I got the Senate Inquiry on the Nation Building and Jobs Plan to accept a late submission along the following lines.
In November 2008 I provided the Australian government with a proposal to revamp the Community Development Employment Program (CDEP), not to abolish it.
Subsequently, the government announced its decision to progressively close down regional CDEPs from 1 July 2009 and to end ‘grandfathering’ arrangements [i.e. abolish] in remote CDEPs from 1 July 2011. It is likely that these measures will greatly increase the level of Indigenous unemployment.
I would like to propose that the Australian government suspend the planned abolition of CDEP, and re-fund those CDEP projects with a proven track record that have either recently been de-funded or that are facing closure. My argument is that CDEP should never have been abolished, but this is even more the case given the predicted dire downturn in the Australian labour market in 2009 and beyond.
The original rationale for rolling-back and abolishing CDEP at a time of low unemployment, when some believed there were private and public sector jobs that those on CDEP could be employed in, might have been debatable last year. The ambitious Australian Employment Covenant was adamant that 50,000 new private sector jobs could be delivered by industry.
But such optimistic views are probably beyond debate now as it is likely that available jobs will decline dramatically, especially in rural and remote Australia.
It makes no sense at a time of rising unemployment to be moving Aboriginal people out of CDEP jobs (where they are gainfully employed building infrastructure or delivering community services) and onto the dole queue.
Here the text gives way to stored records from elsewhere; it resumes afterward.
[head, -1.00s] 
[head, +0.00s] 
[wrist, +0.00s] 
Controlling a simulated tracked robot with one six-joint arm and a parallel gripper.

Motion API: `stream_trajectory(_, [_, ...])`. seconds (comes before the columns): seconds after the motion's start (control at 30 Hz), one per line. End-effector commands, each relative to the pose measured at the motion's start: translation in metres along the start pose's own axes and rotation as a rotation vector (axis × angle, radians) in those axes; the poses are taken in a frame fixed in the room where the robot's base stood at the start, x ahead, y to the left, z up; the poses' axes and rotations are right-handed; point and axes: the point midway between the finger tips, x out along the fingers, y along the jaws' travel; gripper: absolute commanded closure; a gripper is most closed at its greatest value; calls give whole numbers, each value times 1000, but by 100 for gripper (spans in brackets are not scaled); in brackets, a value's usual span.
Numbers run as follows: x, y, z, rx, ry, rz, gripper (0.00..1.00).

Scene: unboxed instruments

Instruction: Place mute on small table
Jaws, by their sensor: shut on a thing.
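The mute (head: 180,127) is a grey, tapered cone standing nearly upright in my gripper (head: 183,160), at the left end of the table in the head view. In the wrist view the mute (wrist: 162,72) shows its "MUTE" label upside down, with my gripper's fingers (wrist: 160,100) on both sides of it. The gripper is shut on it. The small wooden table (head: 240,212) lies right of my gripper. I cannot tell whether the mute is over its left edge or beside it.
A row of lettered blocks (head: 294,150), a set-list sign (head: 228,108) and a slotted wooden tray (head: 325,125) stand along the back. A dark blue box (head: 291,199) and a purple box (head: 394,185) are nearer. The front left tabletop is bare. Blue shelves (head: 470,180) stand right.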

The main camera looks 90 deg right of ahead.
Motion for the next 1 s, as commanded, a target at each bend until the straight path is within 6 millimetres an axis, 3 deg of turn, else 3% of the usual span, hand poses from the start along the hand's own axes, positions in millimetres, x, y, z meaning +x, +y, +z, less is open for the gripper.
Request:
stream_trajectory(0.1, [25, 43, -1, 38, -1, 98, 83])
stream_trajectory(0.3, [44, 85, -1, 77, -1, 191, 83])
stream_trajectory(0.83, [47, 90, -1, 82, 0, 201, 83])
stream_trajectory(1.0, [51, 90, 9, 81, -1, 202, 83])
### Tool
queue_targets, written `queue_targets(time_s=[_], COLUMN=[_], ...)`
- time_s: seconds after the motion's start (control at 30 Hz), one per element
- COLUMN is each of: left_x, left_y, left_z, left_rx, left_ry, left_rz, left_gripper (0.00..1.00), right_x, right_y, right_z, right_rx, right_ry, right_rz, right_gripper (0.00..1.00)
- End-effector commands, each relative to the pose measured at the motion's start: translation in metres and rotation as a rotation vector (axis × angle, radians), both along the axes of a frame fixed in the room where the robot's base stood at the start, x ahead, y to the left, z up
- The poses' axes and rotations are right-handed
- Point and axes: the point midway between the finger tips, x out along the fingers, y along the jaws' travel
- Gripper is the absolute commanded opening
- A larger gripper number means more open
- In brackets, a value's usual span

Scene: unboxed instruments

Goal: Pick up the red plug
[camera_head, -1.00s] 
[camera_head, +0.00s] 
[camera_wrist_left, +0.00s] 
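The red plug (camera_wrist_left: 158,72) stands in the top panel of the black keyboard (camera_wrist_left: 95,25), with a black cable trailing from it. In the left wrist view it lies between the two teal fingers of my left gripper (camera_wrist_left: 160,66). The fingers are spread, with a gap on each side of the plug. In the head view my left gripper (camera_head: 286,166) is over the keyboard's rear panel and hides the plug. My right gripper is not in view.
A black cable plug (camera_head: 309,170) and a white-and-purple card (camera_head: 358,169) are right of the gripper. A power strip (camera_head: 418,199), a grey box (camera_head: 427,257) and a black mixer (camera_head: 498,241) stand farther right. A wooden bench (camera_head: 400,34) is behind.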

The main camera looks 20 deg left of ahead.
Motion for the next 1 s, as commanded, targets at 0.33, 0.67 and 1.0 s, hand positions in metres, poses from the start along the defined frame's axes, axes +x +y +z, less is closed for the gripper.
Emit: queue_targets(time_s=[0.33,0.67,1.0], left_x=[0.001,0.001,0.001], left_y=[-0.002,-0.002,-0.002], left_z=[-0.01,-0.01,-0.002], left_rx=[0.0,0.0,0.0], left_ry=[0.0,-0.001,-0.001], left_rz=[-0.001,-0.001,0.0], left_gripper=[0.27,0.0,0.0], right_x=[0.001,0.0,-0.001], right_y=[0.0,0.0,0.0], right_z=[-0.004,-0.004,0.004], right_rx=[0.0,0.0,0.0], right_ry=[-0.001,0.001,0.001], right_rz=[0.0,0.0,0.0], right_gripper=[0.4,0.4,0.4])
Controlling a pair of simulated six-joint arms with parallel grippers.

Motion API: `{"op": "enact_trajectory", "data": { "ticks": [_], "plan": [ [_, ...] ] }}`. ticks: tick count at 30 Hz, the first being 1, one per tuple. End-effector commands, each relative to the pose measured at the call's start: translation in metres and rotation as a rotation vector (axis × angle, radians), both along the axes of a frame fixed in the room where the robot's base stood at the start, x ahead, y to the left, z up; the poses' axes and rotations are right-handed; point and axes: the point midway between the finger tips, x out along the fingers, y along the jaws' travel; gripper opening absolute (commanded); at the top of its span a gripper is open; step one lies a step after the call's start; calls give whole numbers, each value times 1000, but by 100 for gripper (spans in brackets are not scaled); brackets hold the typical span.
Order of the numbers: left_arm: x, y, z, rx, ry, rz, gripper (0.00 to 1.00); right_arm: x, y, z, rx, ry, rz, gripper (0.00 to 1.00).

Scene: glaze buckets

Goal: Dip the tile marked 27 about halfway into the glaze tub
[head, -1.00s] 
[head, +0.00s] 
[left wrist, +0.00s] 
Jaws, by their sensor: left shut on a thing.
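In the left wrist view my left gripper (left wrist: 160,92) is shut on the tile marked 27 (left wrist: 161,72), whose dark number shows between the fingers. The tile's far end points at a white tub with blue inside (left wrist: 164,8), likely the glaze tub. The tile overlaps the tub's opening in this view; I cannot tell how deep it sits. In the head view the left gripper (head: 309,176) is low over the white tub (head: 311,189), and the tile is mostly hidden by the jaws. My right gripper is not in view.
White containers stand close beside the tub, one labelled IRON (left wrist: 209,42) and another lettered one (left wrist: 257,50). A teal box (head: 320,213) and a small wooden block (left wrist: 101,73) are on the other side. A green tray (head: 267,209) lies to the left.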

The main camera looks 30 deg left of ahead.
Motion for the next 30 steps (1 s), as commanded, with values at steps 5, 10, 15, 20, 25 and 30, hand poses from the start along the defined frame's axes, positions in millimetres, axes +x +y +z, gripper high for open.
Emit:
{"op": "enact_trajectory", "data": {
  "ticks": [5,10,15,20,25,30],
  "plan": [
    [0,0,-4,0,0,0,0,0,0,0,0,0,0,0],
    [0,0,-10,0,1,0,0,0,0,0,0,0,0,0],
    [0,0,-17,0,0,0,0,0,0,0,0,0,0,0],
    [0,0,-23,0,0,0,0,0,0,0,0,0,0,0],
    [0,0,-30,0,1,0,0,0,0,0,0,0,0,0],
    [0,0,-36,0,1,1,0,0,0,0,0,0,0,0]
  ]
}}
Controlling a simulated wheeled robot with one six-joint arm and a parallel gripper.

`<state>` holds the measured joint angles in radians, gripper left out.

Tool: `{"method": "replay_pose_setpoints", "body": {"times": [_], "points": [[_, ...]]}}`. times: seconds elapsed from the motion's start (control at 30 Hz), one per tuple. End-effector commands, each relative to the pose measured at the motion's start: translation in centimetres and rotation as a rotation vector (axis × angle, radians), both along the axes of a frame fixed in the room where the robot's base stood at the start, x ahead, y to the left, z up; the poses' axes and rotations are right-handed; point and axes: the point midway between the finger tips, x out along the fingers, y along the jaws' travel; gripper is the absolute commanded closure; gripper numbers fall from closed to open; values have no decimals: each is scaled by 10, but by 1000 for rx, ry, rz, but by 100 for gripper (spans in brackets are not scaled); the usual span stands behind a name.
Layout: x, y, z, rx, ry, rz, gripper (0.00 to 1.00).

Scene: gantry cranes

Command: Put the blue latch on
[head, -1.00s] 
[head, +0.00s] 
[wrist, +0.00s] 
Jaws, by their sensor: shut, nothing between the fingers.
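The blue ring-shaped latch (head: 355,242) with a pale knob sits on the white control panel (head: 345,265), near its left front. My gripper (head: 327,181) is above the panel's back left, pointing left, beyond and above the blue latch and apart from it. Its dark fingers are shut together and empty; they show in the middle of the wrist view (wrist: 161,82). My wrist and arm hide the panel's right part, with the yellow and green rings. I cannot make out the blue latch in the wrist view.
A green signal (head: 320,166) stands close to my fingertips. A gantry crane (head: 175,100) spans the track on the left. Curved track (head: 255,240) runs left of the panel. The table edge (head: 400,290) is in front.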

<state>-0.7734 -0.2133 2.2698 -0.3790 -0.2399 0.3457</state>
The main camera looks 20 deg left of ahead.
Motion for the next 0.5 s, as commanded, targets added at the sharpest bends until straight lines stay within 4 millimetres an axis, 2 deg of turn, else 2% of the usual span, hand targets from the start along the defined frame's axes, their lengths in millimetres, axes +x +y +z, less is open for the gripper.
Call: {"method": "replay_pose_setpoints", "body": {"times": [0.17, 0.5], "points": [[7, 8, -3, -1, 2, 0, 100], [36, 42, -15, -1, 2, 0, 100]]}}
Reinstating and reinvigorating CDEP is a low-cost and high impact option for the Australian government which can quickly and easily be rolled out through existing arrangements. The marginal cost of providing a CDEP position rather than a place on the dole queue is minimal — mostly constituting administrative costs, training and consumables.
The CDEP program employed around 40,000 Indigenous Australians at its peak in 2005. With the roll-back of CDEP in urban areas the number of participants has declined to about 25,000. Even at its peak the marginal cost of providing employment and training for 40,000 participants was in the region of only $150 million per annum above the sunken costs of Newstart and the ineffective Work-for-the-Dole program.
Much of the community-based infrastructure to run CDEP is still in place and many of these programs could be quickly and easily reconstituted and improved. It makes more sense to revamp CDEP so that those for whom there is no employment during the economic downturn (that will continue for several years) can be engaged in productive and constructive activities, improving their skills, and maintaining their self-esteem and contact with the culture of work.
A revamped CDEP can be a part of the government’s nation building agenda and help to extend this project to regional and remote Australia. Revamping CDEP can also build on the Government’s education and training agenda — by offering existing programs and frameworks through which improved on-the-job training can be offered without the delays and red-tape that would be involved in designing, building and approving new programs and administrative arrangements.
At a time when there are few Indigenous-specific proposals to deal with the inevitable impact of a national economic downturn on Indigenous Australia, a revamped CDEP might provide a cost effective avenue with proven track records that must be seriously considered by all concerned at the likely disproportionate impact of the economic downturn on the poorest and most marginalized Australians.